**Data entries**:

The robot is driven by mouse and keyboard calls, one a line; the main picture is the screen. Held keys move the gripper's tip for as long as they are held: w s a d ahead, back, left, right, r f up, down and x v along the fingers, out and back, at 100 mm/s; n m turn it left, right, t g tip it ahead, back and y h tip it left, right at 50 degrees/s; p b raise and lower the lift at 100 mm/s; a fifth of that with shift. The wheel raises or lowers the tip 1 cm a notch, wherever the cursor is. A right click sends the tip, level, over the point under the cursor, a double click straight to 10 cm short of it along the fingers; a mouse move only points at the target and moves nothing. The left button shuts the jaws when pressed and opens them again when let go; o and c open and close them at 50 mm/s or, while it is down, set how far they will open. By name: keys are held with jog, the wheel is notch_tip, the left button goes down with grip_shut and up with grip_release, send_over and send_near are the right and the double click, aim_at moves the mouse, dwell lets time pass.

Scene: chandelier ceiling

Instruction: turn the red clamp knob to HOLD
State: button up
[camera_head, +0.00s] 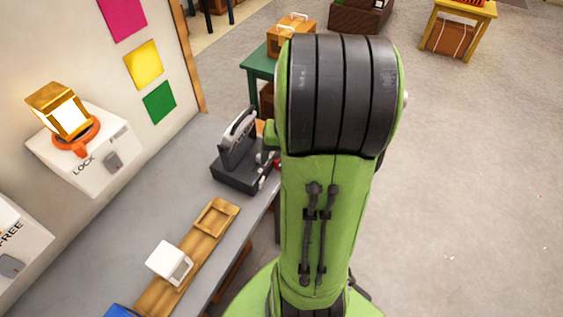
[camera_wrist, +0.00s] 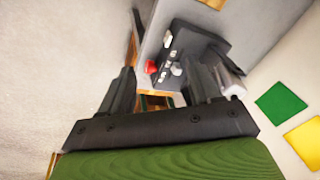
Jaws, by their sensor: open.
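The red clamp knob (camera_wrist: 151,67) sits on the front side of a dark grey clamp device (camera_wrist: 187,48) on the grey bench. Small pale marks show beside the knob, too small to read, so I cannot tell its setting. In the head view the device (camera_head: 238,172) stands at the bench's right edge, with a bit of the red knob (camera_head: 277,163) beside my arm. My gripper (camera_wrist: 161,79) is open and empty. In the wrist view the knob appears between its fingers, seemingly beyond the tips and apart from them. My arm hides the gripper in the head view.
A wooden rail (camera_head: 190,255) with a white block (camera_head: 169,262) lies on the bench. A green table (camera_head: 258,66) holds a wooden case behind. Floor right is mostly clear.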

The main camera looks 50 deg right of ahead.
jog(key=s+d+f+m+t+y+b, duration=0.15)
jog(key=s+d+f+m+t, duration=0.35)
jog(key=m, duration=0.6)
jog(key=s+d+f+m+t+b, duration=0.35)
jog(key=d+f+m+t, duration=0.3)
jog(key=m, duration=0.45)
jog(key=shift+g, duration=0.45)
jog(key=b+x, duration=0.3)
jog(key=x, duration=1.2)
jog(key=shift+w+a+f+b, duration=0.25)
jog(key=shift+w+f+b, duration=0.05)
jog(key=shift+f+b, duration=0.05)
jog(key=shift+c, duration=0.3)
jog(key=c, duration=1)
...
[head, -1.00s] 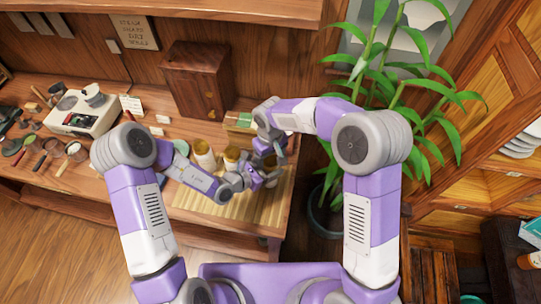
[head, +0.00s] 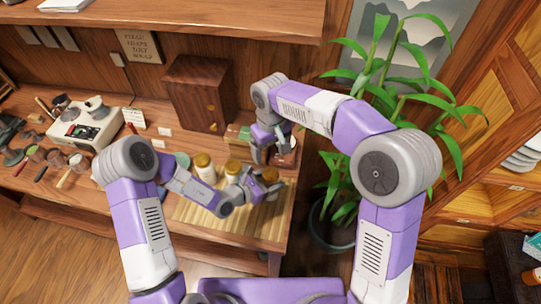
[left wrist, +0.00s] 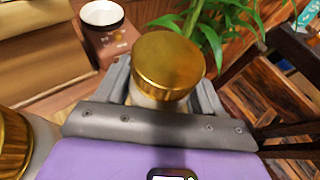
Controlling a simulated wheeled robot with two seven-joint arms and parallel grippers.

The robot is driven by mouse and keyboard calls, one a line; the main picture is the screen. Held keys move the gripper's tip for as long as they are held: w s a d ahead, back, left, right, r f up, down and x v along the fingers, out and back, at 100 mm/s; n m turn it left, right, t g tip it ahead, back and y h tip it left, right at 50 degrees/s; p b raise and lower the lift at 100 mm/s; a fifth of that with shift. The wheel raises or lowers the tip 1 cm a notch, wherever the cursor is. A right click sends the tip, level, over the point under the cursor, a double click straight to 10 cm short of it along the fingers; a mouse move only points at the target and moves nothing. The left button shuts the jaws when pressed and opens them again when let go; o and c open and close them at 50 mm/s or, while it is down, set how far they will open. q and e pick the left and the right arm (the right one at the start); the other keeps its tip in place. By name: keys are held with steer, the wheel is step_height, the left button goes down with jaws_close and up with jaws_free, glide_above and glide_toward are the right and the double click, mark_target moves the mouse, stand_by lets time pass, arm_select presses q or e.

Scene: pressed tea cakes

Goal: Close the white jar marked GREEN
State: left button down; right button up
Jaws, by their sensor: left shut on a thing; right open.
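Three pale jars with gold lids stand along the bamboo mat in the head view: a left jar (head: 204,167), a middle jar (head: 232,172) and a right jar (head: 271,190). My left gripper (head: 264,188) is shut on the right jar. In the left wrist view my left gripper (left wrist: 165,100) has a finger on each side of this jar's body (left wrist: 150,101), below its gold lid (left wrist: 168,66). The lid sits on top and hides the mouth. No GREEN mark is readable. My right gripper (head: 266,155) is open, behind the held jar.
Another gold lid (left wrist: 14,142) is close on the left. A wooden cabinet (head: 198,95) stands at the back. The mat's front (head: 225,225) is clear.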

**Task objective**:
Find how many lines of the entries contain "Scene". Respond with the number only.

**Written answer**:
2